The Government have here an enormous menu of options by which the powers in clause 7, and indeed elsewhere in the Bill, can be constrained. I do not want to repeat some of the things we have said in earlier sittings of this Committee. The question for me is: how will the Government respond? There is a legitimate argument from the Government, which I have heard and listened to, that they ought to go away and consider the variety of amendments—mine are not the only ones; a great range of amendments have been tabled from across the House, and each, in my judgment, is valid. The Government have to come up with a response on how they can constrain the powers set out. At the moment, my opinion is that these powers are far too stark, far too great and not necessary. My right hon. Friend the Member for West Dorset (Sir Oliver Letwin), to whom I also always listen very carefully on these matters, approaches this matter from a slightly different angle, so I was interested to hear him say that he thought the powers were excessive and unnecessary—I hope that I do not paraphrase him wrongly.
In those circumstances, the Government have to think again. I do not want to be particularly prescriptive, because it seems to me that there are a range of ways in which this could be done. I want to hear from Ministers this afternoon broadly how they will respond to the amendments and give some thought to coming back on Report with a constraint on the powers set out. There are probably two ways this can be done—indeed, we could do both. The first is to accept some of the amendments. On my amendment 1, for example, I continue to be bemused that, in view of the extensive nature of subsection (2)(a) to (g), it is in fact necessary to provide a further power. I think that there are excessive jitters within Departments. Somebody ought to have the courage to say, “Find me some examples that fall outside the scope,” and if they can, they should add those to the list and take out the unlimited nature of the powers at the top of the clause.
I accept, picking up something that was said earlier in Committee, that the word “deficiency” provides some constraint. I take the view that if an attempt were made to extend the use of the powers outside of correcting a deficiency, it could be challenged in court, but we do not want to end up with court challenges. I say to Ministers that that would be the worst possible place to end up in January 2019—the clock ticking and people claiming the Government have used excessive powers.
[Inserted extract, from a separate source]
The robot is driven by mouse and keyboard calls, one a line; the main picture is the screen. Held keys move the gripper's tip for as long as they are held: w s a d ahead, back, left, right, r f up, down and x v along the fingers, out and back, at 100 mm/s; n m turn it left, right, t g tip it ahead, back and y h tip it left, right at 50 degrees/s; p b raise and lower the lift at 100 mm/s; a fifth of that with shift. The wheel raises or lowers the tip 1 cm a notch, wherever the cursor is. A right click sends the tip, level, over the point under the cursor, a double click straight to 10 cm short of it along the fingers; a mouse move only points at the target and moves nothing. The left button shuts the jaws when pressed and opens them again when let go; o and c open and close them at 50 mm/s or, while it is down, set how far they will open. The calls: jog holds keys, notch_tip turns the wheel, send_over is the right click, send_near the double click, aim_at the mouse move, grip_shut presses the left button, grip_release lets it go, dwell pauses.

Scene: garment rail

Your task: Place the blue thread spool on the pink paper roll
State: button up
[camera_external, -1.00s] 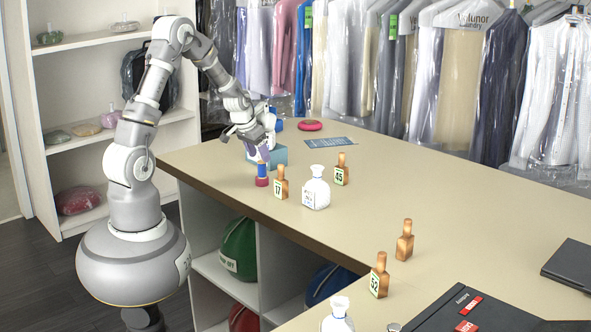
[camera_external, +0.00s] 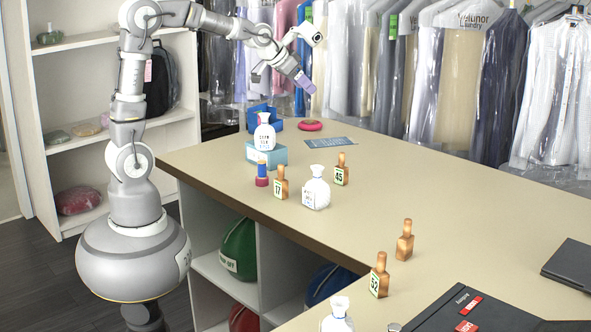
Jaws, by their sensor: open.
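The blue thread spool (camera_external: 262,168) stands upright on top of the pink paper roll (camera_external: 262,182), a short dark pink cylinder on the counter. The spool touches the roll and looks level. My gripper (camera_external: 307,84) is open and empty, raised well above the counter, up and to the right of the spool and roll in the picture. Nothing hides the spool or the roll.
Close by stand a small brown bottle marked 17 (camera_external: 281,183), a white bottle (camera_external: 316,189) and a light blue box (camera_external: 270,156) with a white bottle (camera_external: 264,136). A blue holder (camera_external: 263,115) and red round object (camera_external: 310,125) lie farther back.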

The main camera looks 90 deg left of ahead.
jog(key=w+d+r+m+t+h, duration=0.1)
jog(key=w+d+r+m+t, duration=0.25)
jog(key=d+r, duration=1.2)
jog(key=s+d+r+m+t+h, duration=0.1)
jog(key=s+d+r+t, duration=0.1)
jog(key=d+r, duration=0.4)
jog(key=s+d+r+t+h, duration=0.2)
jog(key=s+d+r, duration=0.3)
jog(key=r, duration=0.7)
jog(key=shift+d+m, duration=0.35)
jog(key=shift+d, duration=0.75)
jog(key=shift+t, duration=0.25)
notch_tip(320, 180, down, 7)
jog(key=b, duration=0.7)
That would contribute to chaos rather than certainty, so the issue needs to be addressed.
The second issue, which has been highlighted by some of the other Members who have spoken, is whether the Government can sensibly identify areas of particular concern to the House, such as children’s rights, environmental law or equality rights, that can be safely cordoned off—or, in the case of children’s rights, specifically inserted—to reassure the House that these powers will not be used for a purpose other than that which was intended. That seems to me to be the challenge.
For those reasons, I am going to listen very carefully. I want to avoid putting any of my numerous amendments to the vote, but that will depend first on the answer that I receive from the Dispatch Box this afternoon and secondly on whether the answer is sufficiently clear and shows a willingness by the Government overall—we have debated this on previous days—to go away and consider the matter properly, and then come back with a sensible proposal on Report. I should be happy to wait until then, because that is exactly what the process of legislation is about—waiting to see what the Government come up with—but I put them on notice that if what they come up with is inadequate, the debate on Report will allow us to re-table amendments, or table them in a slightly different form. If necessary, we will vote on them, and I will vote to ensure that the powers are not as they currently appear. That is the challenge to the Government, and I expect a response. Provided that I receive that response, I will sit on my numerous amendments this afternoon.
Let me say one more thing, about a matter that has not been much touched on. My new clause 82 deals with tertiary powers. This is a little bit technical, but I do not like tertiary powers. I do not like them one little bit. They are, of course, powers that ultimately do not come to this place at all. I want to find out this afternoon what tertiary powers are actually for, and I want the Government to give some examples to justify their appearance in the Bill. I confess that I found it slightly difficult to see why they had crept in. One or two people have suggested some possible reasons, but I should like to hear rather more this afternoon; otherwise, again, I put the Government on notice that I shall return to this matter on Report. I do not think that the world would come to an end if they were to disappear from the Bill, although my hon. Friend the Minister may persuade me otherwise. As a result of the Government’s approach, we have already made great progress on triage. I am grateful to them for that, because it is exactly how the Bill should be dealt with. However, I want to see some progress on constraining the powers and making them less extensive, because I think that they are unnecessarily broad.
As ever, I am considering what my right hon. and learned Friend is saying with enormous care. Much of it has enormous force and makes a great deal of sense. However, if his objective in amendment 2, which inserts proportionality and reasonable tests, is to avoid resort to the courts, I should point out that the insertion of a clause of that kind is more likely to encourage resort to the courts than to deter it.
Such measures may act as a constraint, but once Ministers have taken the plunge, there will not be much that we can do. That is precisely why there is a menu of options. I personally would prefer Ministers to do a proper exercise of asking themselves whether they really need individual powers in their current extensive form. That would be the easier course, and it would provide much greater certainty and avoid the lawyers, although it might do my hon. and learned Friend out of a brief fee or two, but lawyers on the whole ought not to benefit from defective legislation in so far as possible. I am grateful to the House for listening, and I look forward to hearing the response of my hon. Friend the Minister.